This Is The End Review

This Is The End
Jay Baruchel comes to LA to visit his good friend Seth Rogen. Although Baruchel hates the Hollywood lifestyle, he’'s dragged along to a party at James Franco’'s house. The party is everything he fears, until the end of the world begins, which is much worse.

by Olly Richards |
Release Date:

28 Jun 2013

Running Time:

107 minutes

Certificate:

15

Original Title:

This Is The End

Self-parody is a tough line to walk. If you do it without sufficient self-awareness then it’s just confused, awkward clowning. If you’re overly self-lacerating then it somehow becomes smug, ripping yourself to shreds because you know, deep down, you’re still rather brilliant. It’s ballsy to even try, and if This Is The End is occasionally too pleased with itself, it’s more often than not pleasing for everyone.

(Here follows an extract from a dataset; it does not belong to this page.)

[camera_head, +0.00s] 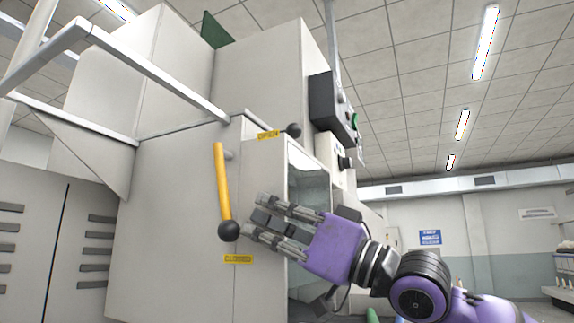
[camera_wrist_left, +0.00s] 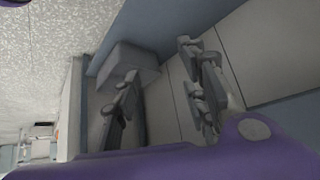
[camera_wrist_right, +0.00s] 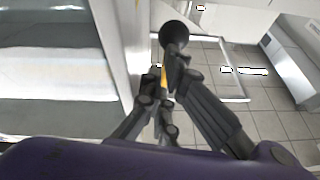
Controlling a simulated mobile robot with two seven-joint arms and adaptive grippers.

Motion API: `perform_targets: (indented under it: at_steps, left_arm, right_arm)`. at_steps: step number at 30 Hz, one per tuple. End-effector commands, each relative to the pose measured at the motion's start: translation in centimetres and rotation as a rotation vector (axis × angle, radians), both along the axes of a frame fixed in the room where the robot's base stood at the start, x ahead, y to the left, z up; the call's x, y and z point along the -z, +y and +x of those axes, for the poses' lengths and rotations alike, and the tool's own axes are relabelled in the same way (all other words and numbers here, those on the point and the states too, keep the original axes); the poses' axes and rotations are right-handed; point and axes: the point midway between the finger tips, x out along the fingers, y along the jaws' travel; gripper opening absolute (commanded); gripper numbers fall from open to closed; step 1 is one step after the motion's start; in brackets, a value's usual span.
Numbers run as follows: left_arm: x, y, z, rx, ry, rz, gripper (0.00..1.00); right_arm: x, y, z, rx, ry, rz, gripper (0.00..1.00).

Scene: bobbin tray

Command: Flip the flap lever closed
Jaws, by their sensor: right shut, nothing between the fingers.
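The flap lever is a yellow bar (camera_head: 222,185) with a black ball knob (camera_head: 229,230) at its lower end, on the pale machine's front. It hangs nearly straight down, its knob just above the yellow "CLOSED" label (camera_head: 238,259). The "OPEN" label (camera_head: 268,135) is higher up, to the right. My right gripper (camera_head: 253,215) is shut and empty, just right of the knob; I cannot tell if it touches. In the right wrist view the knob (camera_wrist_right: 174,35) is beyond the fingers (camera_wrist_right: 160,88). My left gripper (camera_wrist_left: 160,60) is open and empty, outside the head view.
The machine (camera_head: 165,220) fills the left and middle. Another black knob (camera_head: 293,130) sits near the "OPEN" label. A glass-fronted opening (camera_head: 308,185) lies behind my right gripper. A grey box-shaped part (camera_wrist_left: 125,62) is near my left fingers. The room at right is open.

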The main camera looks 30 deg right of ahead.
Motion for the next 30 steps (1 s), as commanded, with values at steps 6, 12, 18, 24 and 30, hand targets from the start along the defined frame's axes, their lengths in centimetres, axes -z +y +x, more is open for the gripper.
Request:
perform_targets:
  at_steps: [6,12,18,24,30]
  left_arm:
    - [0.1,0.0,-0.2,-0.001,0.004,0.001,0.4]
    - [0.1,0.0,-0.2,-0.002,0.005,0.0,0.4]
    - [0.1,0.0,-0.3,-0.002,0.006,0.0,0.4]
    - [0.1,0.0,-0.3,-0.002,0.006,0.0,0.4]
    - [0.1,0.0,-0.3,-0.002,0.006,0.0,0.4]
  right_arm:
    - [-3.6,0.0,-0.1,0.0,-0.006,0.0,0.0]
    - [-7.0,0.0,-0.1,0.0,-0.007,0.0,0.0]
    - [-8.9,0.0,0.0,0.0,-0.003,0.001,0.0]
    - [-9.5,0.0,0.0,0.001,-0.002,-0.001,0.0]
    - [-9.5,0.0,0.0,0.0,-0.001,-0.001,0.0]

The story has the funky whiff of an idea dreamt up while everyone was stoned and giggly: Dudes, what would we do if the world ended right now? Like, right now? So you have Seth Rogen, James Franco, Jay Baruchel, Jonah Hill and Craig Robinson all playing themselves, the only survivors of an A-list party interrupted by an apocalypse that sucked Rihanna into a flaming maw and skewered Michael Cera on a street lamp like a skinny little cocktail sausage. This is huge fun, with many famous names depicting themselves as variously idiotic, obnoxious and drug-pumped, then getting their comeuppance. And what’s more fun than famous people being pricks and then suffering a screaming death?

The rest is a mixed bag. Holed up in Franco’s ridiculous mansion, the survivors’ fight to stay alive becomes secondary to celebrities bickering and trying to one-up each other. There’s strong smart-silly material, but also entire scenes that flop from the start and just carry on flopping more and more desperately, like dying trout

— does anyone really want several minutes of Danny McBride wanging on about wanking? Oh yes, they bring in Danny McBride too, whose ‘sending himself up as a self-interested fool’ seems very close to ‘Danny McBride’s usual schtick’.

Seth Rogen and his regular writing partner, Evan Goldberg, might not be great self-editors right now, but they are confident first-time directors. They’ve a good feel for action, particularly one monster chase that’s as scary as it is funny. For a disaster movie set in Hollywood you need killer cameos and the intelligence to use them well, and on that front they’re A+. We won’t ruin it for you here, but can confidently say you won’t see a funnier gimp-unmasking this summer

It could use a brutal edit to remove some weak material, but mostly this is a hell of a lot of fun.